…dunque, esercitati a dire, a ogni forte rappresentazione che ti occorra: “Sei una rappresentazione, e nient’affatto quel che sembri di essere”; poi, indagala ed esaminala in base a queste norme che possiedi, in primo luogo e soprattutto in base a questa: ha a che fare con quel dipende da noi, o con quel che non dipende da noi?
Se ha a che fare con quel che non è nostro, abbi sottomano la risposta: “Non mi riguarda”.
– Epitteto
Quello qui formulato è il classico concetto della bipartizione della realtà.
Epitteto ci invita a esercitarsi in quello che molto probabilmente è il più fondamentale tra i suoi insegnamenti: ::esaminare costantemente le nostre “impressioni”, ovvero le nostre prime reazioni a eventi, persone e cose che vengono dette, facendo un passo indietro per lasciare spazio alle decisioni razionali, evitando reazioni affrettate dettate dalle emozioni e chiedendoci ogni volta se quello che ci sta capitando dipende da noi (nel qual caso dovremmo passare all’azione) o se invece non è in nostro potere (e allora non dovremmo considerarlo come qualcosa che ci riguardi).::
Per esempio, qualche giorno fa mi sono infortunato durante il mio workout mattutino. Ho spinto troppo con lo swing e mi sono beccato una bella contrattura ai muscoli lombari della schiena. Il dolore mi ha quasi del tutto immobilizzato per 48 ore, impedendomi di lavorare al computer e restare alzato per fare qualsiasi cosa.
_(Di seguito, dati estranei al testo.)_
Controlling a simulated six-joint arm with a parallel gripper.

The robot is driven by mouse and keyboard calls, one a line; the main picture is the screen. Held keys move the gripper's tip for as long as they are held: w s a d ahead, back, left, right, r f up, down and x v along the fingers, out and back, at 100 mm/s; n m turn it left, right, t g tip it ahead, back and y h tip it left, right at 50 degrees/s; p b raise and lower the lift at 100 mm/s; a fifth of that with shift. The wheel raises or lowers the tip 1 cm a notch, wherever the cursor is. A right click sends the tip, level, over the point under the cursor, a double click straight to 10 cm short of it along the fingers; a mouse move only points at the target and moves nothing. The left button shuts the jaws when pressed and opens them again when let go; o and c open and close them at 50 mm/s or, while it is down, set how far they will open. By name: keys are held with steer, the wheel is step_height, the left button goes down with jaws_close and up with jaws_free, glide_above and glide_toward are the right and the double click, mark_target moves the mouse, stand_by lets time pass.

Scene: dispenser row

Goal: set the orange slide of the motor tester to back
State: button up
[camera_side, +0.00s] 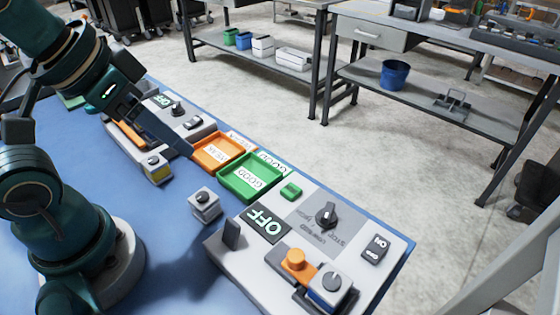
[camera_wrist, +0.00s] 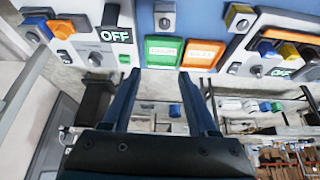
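Two grey testers stand on the blue bench, and I cannot read which is the motor tester. The near tester (camera_side: 383,272) has an orange slide knob (camera_side: 297,260) beside a blue-and-white block with a dial; this knob shows in the wrist view (camera_wrist: 61,29). The far tester (camera_side: 187,135) has an orange part (camera_side: 130,133) beside a yellow-and-white block; it shows at the right in the wrist view (camera_wrist: 287,33). My gripper (camera_side: 190,152) is open and empty above the bench between the testers, apart from both slides. In the wrist view, its fingers (camera_wrist: 160,75) stand apart.
An orange tray (camera_side: 218,141) and a green tray (camera_side: 226,180) lie between the testers. A small grey knob box (camera_side: 205,206) and a small green block (camera_side: 291,191) stand nearby. The near tester carries an upright dark post (camera_side: 232,235), an OFF display (camera_side: 264,223) and a black knob (camera_side: 327,214).

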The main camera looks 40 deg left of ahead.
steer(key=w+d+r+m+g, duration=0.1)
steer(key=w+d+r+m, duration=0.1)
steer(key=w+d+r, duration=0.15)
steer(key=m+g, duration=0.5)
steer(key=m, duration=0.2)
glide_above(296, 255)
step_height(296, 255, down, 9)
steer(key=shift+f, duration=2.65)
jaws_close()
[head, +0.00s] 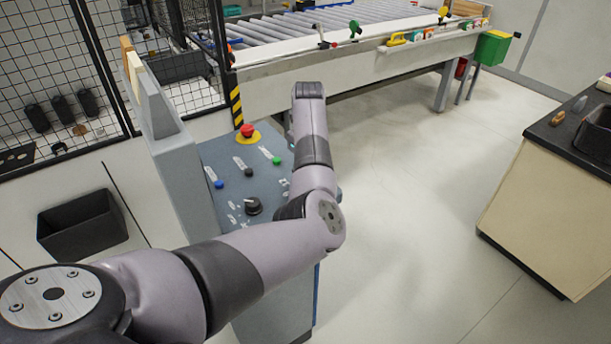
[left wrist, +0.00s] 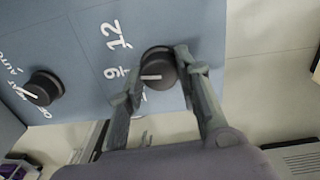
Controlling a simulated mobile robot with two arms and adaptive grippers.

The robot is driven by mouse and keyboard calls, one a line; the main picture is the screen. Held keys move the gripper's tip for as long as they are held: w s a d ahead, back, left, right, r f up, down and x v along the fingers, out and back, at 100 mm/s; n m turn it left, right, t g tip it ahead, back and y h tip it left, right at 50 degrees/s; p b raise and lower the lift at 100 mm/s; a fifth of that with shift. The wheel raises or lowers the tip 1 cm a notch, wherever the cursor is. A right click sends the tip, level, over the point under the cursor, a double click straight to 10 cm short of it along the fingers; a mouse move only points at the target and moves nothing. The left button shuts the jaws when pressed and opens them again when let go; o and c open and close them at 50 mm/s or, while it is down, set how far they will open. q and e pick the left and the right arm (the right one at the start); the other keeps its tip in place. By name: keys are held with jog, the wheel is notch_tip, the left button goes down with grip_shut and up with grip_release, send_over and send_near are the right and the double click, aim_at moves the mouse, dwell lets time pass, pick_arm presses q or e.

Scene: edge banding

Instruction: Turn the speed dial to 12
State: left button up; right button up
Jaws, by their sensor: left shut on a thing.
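The speed dial (left wrist: 158,66) is a round black knob on the blue-grey panel in the left wrist view. Its white pointer line points left in that view, roughly toward the printed 9 (left wrist: 110,73). The printed 12 (left wrist: 115,36) is above the 9. My left gripper (left wrist: 156,72) is shut on the dial, one finger on each side of it. In the head view, my left arm hides the gripper and the speed dial. My right gripper is in neither view.
A second black knob (left wrist: 42,88), marked AUTO, is left of the dial. In the head view the control panel (head: 230,165) carries a red emergency button (head: 247,130), a green button (head: 276,160) and a blue button (head: 219,184). A roller conveyor (head: 300,25) stands behind; open floor lies right.

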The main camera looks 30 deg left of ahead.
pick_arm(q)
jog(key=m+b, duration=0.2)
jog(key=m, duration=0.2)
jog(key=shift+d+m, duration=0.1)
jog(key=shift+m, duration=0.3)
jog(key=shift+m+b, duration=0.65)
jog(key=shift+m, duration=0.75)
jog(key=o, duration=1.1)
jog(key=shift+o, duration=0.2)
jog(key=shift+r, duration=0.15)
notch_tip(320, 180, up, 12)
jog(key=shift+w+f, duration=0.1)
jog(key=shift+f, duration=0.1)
Normalmente qualcosa del genere è considerato una “brutta esperienza”, della quale la maggior parte di noi tenderebbe a lamentarsi e per cui vorrebbe essere compatito.
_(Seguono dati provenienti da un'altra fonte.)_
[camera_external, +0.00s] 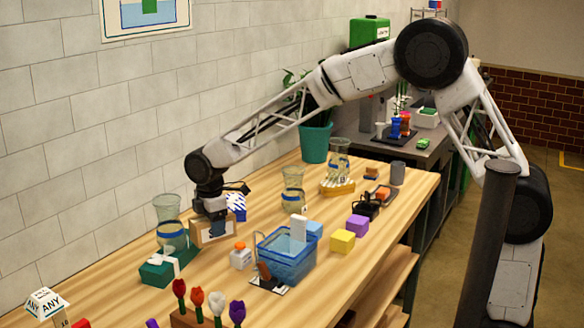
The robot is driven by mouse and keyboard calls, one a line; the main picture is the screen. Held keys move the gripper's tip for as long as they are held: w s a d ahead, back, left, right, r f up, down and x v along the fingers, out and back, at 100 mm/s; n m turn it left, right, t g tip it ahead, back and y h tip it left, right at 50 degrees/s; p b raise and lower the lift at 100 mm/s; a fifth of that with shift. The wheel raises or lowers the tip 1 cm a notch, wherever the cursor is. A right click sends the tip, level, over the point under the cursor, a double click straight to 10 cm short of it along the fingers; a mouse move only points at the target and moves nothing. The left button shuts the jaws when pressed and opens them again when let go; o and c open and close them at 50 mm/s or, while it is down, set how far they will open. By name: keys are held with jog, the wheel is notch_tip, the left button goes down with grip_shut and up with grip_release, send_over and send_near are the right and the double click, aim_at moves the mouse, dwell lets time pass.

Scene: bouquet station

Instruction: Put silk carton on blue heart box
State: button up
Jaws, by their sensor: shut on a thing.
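A brown carton (200,238) with a dark label on its front is at the left-middle of the wooden table, below my gripper (212,217). My gripper points down and is shut on the top of this carton, which looks like the silk carton. Its lettering is too small to read. I cannot tell whether the carton touches the table. A blue and white patterned box (237,207) stands close behind it to the right, partly hidden by my gripper. It may be the blue heart box, but no heart can be made out.
Glass vases (169,212) stand along the wall side. A green box with a white ribbon (155,272) is to the left front. A white bottle with an orange cap (241,258) and a blue basket (286,262) are to the right. Yellow (342,241) and purple blocks sit beyond.

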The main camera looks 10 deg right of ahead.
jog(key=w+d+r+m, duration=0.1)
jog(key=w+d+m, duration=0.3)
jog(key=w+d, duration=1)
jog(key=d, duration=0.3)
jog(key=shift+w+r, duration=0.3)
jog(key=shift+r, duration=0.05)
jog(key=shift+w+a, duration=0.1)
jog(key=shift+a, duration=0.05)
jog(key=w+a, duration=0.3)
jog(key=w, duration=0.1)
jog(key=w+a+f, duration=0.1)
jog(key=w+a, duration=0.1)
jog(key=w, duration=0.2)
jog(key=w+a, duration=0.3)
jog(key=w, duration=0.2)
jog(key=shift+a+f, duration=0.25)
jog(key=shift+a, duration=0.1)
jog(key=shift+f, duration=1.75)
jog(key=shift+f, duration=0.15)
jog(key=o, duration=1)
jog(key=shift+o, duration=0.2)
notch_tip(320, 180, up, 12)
Tuttavia, la muscolatura del mio corpo e la contrattura che era in atto non sono sicuramente in mio potere (ma lo è stato spingere troppo nell’esercizio dello Swing).
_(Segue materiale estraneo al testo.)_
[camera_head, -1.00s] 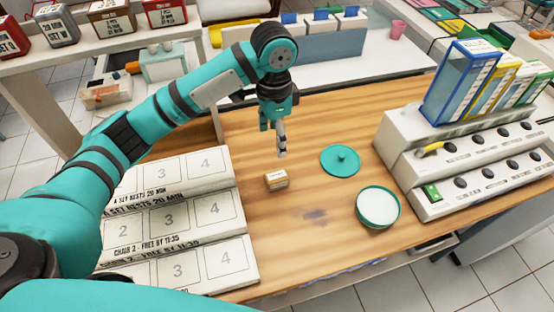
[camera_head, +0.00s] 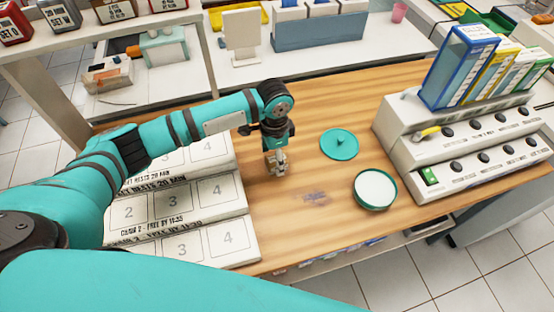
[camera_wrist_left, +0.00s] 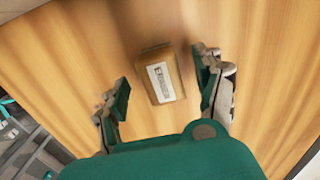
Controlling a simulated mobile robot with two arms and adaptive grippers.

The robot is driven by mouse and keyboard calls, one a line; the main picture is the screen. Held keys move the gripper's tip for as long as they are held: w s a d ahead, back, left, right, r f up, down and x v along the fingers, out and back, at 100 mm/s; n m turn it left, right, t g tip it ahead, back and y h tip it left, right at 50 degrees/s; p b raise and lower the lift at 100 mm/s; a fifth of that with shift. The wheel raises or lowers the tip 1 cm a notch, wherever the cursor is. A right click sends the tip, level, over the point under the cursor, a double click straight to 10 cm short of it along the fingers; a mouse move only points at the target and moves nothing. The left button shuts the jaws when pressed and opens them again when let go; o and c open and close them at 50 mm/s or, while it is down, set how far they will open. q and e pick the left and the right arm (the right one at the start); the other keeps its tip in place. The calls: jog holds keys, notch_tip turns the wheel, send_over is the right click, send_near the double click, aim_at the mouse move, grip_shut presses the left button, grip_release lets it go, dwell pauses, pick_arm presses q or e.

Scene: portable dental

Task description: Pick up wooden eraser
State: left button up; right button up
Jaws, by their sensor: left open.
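The wooden eraser (camera_wrist_left: 160,75) is a small brown block with a white label. In the left wrist view it lies on the wooden tabletop, between and slightly beyond the fingertips of my left gripper (camera_wrist_left: 160,88). Gaps show on both sides of it, so the fingers appear apart from it. In the head view my left gripper (camera_head: 275,162) points down at the table and hides most or all of the eraser. My left gripper is open and empty. My right gripper is in neither view.
A stepped white rack with numbered slots (camera_head: 215,193) stands left of the gripper. A green lid (camera_head: 339,144) and a round green-rimmed dish (camera_head: 375,189) lie to the right. A white panel unit with knobs (camera_head: 470,140) carries upright coloured boxes. Bare tabletop lies in front of the gripper.

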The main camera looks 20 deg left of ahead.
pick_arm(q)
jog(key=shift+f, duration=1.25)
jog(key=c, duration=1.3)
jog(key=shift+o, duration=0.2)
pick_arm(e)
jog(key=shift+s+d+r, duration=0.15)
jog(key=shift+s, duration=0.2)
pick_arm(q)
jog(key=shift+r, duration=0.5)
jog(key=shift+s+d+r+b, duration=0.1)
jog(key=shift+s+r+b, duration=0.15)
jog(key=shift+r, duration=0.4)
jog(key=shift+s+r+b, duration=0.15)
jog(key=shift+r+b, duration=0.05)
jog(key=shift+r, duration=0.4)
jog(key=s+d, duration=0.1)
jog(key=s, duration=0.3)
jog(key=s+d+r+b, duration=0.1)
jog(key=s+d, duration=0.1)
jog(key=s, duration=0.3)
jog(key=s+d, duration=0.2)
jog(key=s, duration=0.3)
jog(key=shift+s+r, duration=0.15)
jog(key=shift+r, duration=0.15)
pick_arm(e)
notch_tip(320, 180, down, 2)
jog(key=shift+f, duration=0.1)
Perciò per me non avrebbe avuto senso lamentarmi perché stavo male a causa dell’infortunio, dal momento che non potevo cambiare quanto era accaduto. E nonostante sia assolutamente umano cercare la solidarietà altrui, anche questa reazione, in prospettiva stoica, è qualcosa che imponiamo agli altri per far star meglio noi stessi, in una situazione in cui, oltretutto, gli altri non possono praticamente fare nient’altro che compatirci.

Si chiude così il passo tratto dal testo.